Nestes casos, explica o gestor, há a formalização de um compromisso para que a empresa tomadora de crédito passe a reportar informações contábeis de maneira periódica e transparente. “Eu não tenho nenhum problema em ser o primeiro capital de longo prazo dessa empresa, mas não quero ser o único”, explica Silva, preocupado com as cobranças dos cotistas.
Os cotistas, aliás, são outro desafio. Os fundos imobiliários (FIIs) acostumaram seus mais de 2,5 milhões de investidores com a ideia de rendimento mensal. Isso é muito mais difícil de replicar nos fundos do agronegócio, já que a geração de caixa fruto das colheitas tende a ser anual ou semestral.
A dúvida é se no longo prazo os cotistas vão aprender a esperar pacientemente pelos rendimentos ou se os gestores vão continuar precisando fazer malabarismos para distribuir proventos todos os meses.
É uma caminhada para educar o investidor, defenderam os especialistas entrevistados para esta reportagem.
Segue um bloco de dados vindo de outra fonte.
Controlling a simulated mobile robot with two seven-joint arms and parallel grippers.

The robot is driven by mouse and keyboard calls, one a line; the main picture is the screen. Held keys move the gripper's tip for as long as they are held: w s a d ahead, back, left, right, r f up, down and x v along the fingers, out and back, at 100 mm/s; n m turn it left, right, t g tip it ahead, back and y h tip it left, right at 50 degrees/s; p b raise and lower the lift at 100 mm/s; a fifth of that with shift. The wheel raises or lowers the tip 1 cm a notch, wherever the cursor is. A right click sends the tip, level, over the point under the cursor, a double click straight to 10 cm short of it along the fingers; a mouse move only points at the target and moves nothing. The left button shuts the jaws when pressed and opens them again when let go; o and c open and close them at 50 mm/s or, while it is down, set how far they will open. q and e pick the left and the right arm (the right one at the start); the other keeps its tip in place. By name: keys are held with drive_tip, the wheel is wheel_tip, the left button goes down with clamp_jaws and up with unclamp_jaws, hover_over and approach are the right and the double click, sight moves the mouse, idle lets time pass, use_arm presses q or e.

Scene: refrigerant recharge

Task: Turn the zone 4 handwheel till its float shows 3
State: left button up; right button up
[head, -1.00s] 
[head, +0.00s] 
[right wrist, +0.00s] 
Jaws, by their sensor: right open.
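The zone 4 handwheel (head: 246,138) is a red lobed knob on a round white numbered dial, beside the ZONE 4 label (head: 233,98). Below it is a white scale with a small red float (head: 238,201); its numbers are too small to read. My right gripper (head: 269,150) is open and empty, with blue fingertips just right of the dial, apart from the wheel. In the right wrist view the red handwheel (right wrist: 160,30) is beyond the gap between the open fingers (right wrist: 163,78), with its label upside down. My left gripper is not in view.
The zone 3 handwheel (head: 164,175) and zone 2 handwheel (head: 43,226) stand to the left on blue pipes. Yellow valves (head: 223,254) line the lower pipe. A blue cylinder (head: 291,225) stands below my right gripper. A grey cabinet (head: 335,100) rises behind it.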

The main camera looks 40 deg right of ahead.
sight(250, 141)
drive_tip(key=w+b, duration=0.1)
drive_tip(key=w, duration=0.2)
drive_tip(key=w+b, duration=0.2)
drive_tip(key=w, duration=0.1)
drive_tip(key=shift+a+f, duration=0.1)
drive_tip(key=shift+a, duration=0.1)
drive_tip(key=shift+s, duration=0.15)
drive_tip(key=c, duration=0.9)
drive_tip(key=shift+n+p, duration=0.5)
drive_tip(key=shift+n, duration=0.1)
Mucio Mattos, da Vectis Gestão, destaca que apesar das especificidades do setor de atuação, os fiagros são produtos interessantes para os investidores pessoa física, em especial para quem tem uma pulga atrás da orelha com a economia do Brasil.
“O investimento no agro tem um caráter anticíclico, um contraponto em períodos de queda de dinamismo econômico do país. Além disso, os fiagros estão expostos muito mais ao mercado global, pela exportação de commodities, do que à economia brasileira. Historicamente, o setor se mostrou resiliente a crises”.
Mucio Mattos, da Vectis Gestão.
O sócio da Vectis está otimista. Ele projeta um crescimento continuado dos fiagros em 2024, impulsionado também pela recuperação do mercado de crédito em meio à queda da taxa de juros.
Na AZ Quest, Idalício Silva explica que os fundos devem continuar a atrair novos investidores conforme o agronegócio for melhor compreendido pelo próprio mercado financeiro.
Perguntado se o produtor está pronto para abraçar o mercado de capitais, Silva corrigiu o repórter. “Produtor não, é empresário do agronegócio. É cada vez mais sofisticado e tem mais cara de empresa mesmo”, arrematou.